Collect all lines below with the string "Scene".
[start DATASET RECORDS]
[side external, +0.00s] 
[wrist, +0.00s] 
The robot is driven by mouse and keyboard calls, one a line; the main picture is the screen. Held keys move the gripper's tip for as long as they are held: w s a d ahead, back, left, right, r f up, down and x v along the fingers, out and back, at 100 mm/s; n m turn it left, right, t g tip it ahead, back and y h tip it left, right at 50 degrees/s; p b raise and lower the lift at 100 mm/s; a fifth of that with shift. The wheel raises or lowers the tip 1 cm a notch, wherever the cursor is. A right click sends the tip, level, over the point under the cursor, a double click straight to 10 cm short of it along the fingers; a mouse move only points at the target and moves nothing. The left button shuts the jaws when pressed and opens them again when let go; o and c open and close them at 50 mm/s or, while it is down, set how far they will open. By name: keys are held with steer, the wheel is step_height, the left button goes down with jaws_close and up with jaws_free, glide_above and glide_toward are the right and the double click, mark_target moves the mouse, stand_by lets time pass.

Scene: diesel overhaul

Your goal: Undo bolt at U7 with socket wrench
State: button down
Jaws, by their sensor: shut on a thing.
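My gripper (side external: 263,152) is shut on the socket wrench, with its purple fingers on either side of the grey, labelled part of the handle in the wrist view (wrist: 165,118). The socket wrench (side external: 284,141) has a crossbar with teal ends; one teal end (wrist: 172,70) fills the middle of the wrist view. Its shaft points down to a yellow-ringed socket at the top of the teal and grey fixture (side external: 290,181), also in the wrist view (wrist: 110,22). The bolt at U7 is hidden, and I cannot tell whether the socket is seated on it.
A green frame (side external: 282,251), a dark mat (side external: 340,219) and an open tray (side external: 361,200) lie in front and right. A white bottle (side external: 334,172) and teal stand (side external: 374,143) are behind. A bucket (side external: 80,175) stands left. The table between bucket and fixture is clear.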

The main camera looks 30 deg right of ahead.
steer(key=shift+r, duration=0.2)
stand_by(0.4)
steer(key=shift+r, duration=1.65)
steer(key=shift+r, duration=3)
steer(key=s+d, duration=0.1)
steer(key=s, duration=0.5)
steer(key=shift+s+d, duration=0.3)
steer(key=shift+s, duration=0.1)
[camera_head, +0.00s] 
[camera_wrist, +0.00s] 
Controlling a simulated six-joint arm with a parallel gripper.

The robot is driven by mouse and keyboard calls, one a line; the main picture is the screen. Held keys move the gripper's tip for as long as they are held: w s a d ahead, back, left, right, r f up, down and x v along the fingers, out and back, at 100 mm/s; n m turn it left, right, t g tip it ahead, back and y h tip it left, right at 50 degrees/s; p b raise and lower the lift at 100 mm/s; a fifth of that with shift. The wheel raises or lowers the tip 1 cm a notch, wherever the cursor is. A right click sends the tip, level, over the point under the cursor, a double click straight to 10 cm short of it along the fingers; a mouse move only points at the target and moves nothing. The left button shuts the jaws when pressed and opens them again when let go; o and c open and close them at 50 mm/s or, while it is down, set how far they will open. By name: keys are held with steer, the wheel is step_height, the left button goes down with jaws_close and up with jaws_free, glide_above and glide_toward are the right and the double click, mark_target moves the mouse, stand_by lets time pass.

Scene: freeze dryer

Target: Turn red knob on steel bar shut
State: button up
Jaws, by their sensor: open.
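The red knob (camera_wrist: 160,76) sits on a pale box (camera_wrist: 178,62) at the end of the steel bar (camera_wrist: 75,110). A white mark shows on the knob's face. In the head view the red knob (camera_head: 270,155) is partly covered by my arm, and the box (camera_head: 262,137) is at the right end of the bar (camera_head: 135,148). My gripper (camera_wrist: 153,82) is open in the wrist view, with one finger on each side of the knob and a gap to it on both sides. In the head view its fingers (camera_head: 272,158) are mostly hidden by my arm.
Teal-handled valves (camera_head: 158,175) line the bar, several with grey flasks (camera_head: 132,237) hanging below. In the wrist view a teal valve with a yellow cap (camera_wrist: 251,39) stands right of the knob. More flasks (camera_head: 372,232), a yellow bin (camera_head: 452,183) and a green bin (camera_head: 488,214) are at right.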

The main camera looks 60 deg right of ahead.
[end DATASET RECORDS]
### WRITTEN ANSWER
Scene: diesel overhaul
Scene: freeze dryer

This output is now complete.